--- start ---
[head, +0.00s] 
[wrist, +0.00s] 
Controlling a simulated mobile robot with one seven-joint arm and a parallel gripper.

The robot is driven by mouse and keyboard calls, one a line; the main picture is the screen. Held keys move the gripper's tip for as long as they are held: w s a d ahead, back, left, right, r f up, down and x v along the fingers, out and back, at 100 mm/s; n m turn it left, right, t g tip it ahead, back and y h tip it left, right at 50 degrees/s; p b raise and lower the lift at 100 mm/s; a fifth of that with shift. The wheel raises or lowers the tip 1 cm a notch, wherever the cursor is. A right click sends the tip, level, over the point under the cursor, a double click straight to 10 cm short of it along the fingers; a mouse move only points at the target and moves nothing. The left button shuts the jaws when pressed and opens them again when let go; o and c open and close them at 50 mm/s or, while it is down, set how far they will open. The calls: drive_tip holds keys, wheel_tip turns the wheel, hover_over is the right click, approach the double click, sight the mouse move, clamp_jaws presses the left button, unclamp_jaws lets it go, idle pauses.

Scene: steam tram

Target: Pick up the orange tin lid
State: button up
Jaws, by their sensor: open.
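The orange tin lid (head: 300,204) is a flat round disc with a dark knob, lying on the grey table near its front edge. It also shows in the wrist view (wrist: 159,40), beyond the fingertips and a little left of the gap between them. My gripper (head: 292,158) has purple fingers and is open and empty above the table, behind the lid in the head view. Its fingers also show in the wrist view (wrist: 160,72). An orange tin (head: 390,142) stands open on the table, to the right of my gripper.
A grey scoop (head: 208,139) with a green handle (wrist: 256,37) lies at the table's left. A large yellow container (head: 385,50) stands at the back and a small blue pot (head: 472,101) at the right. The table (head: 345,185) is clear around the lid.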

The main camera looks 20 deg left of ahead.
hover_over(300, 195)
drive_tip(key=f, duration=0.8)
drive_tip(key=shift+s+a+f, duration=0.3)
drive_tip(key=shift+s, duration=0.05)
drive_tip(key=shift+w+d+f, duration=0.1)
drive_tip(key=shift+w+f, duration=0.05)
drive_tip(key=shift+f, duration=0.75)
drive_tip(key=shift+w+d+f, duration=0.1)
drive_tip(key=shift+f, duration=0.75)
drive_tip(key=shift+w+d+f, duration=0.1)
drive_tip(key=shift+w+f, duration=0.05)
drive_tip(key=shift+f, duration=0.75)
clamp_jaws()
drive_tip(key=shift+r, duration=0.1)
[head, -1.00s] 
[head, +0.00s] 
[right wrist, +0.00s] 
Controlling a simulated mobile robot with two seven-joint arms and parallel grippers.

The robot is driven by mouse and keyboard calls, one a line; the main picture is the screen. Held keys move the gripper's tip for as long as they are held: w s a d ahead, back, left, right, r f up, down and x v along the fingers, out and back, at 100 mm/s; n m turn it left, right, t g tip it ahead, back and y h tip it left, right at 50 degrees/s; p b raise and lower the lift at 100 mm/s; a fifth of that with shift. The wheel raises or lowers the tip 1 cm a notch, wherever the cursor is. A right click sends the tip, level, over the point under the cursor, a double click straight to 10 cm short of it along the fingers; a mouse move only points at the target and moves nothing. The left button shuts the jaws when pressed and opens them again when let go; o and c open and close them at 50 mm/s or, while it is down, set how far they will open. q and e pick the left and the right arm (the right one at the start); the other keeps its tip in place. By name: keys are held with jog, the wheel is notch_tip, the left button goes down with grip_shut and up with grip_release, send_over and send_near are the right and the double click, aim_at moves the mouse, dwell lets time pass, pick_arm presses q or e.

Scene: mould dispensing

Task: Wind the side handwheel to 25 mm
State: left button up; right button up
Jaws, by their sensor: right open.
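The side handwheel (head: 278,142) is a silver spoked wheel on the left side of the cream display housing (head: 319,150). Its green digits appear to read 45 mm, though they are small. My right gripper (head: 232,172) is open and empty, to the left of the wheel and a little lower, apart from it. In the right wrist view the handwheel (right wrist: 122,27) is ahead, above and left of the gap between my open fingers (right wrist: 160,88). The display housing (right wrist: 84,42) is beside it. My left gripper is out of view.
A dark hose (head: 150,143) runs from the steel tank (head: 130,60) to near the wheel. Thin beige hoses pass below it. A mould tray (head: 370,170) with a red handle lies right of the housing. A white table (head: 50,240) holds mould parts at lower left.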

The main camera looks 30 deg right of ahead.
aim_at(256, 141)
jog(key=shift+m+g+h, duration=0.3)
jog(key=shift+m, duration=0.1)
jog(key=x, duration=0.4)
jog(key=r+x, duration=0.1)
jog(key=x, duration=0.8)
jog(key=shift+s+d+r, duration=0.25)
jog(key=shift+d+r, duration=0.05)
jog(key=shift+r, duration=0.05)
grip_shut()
--- end ---
▸ Exercise brief:
Within the listing above, copy each line that has the string "State".

▸ Complete output:
State: button up
State: left button up; right button up

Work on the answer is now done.